Extreme climate to set in as two degree temperature rise is inevitable

Renewable energy will have to touch 50 percent of energy mix in a decade to offset the temperature rise.

After February recording hottest temperature in decades, the planet can see more hotter days and extreme climate, going by trends.

It is almost impossible to limit global warming to less than two degrees Celsius above pre-Industrial period level, says a new study that modeled population growth, energy consumption and fossil fuel reserves to arrive at the conclusion. This is the threshold temperature beyond which scientists have warned of irreversible climate change.

It would require immense efforts like a drastic change in energy infrastructure and an energy mix with 50 percent renewables in 2028 from the current 9 percent. This means a 37-fold increase in wind energy from levels in 2015 as also similar increases with other renewable sources.

The study by two Texas A&M University at Galveston researchers Glenn Jones and Kevin Warner was published in the international journal Energy Policy. "Just considering wind power, we found that it would take an annual installation of 485,000 5-megawatt wind turbines by 2028. The equivalent of about 13,000 was installed in 2015. That's a 37-fold increase in the annual installation rate in only 13 years to achieve just the wind power goal," said Jones.

The authors refer to historical lethargy by government officials to agree on making such large-scale changes happen in such a short timeframe. But insist that such a large shift to renewables alone can check global warming while also providing electricity to the millions.

If the 50 percent renewable energy is achieved only by 2054, the warming will exceed 2.5 to 3 degrees Celsius.

The duo point out that every hour of every day around 3.7 million barrels of oil are extracted from the Earth, 932,000 tons of coal and 395 million cubic meters of natural gas extracted from Earth and a whopping 4 million tonnes of carbon dioxide put into the Earth's atmosphere. Around 9,300 people are born every hour.

"There will be about 11 billion people on Earth by 2100 (compared to 7.2 billion today)," Jones added. "So the question becomes, how will they be fed and housed and what will be their energy source?

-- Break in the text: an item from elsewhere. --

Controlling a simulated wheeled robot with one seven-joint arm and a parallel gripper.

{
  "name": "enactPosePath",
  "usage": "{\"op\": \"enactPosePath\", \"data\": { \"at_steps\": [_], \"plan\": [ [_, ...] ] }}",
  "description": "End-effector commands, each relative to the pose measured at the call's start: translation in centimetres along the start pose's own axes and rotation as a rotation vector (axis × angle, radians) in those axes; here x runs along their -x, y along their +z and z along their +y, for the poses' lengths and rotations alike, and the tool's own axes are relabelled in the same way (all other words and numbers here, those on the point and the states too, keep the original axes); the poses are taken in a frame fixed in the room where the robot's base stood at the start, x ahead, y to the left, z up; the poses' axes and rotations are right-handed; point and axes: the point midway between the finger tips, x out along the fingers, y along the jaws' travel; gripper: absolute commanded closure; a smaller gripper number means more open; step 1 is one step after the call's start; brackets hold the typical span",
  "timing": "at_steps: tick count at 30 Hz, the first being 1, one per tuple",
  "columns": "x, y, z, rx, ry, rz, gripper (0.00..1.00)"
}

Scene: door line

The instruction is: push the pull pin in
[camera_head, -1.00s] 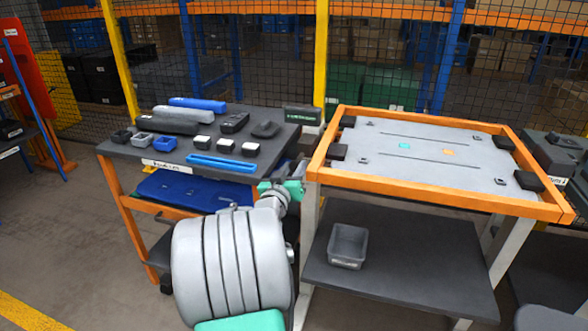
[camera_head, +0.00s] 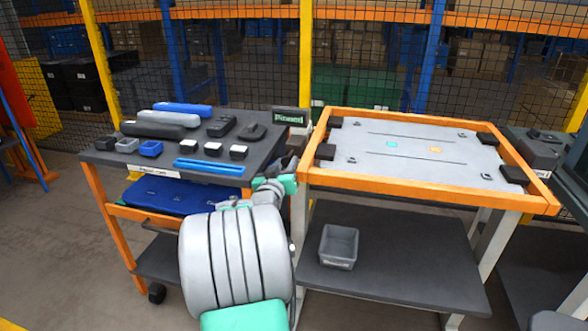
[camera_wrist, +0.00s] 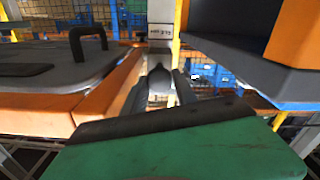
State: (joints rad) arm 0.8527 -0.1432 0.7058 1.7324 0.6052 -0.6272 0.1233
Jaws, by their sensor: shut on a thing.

Considering that a person living today uses about four times as much energy as a person did in the early 1900s, by 2100, that figure will go up to five times, said Jones. Regardless of the Paris agreement, by then around 87 to 94 percent of all energy used will be from renewable sources, going by trends.

Even today, there are 1.2 billion people living outside the grid and attempts to get them in will also be adding to the carbon emitted.

The Paris Agreement in December last year saw 190 nations agree to replace fossil fuels and other measures to reduce global warming and keep it within safe levels. The present study shows how unrealistic it is under present trends to stay within the two degree limit.

The carbon budget that is left for the world as a whole to burn to avoid the threshold is a little less than a 1000 bn tonnes. Around 40 bn tonnes is emitted every year on an average and this could rise, which means we could finish it in two decades. The world has already locked into a 1.5C rise and experts have warned this could go as high as 4C by end of the century.

The carbon dioxide content of the atmosphere now stands at over 142% that of pre-industrial revolution levels in 1850s, with concentrations crossing 400 parts per million last year.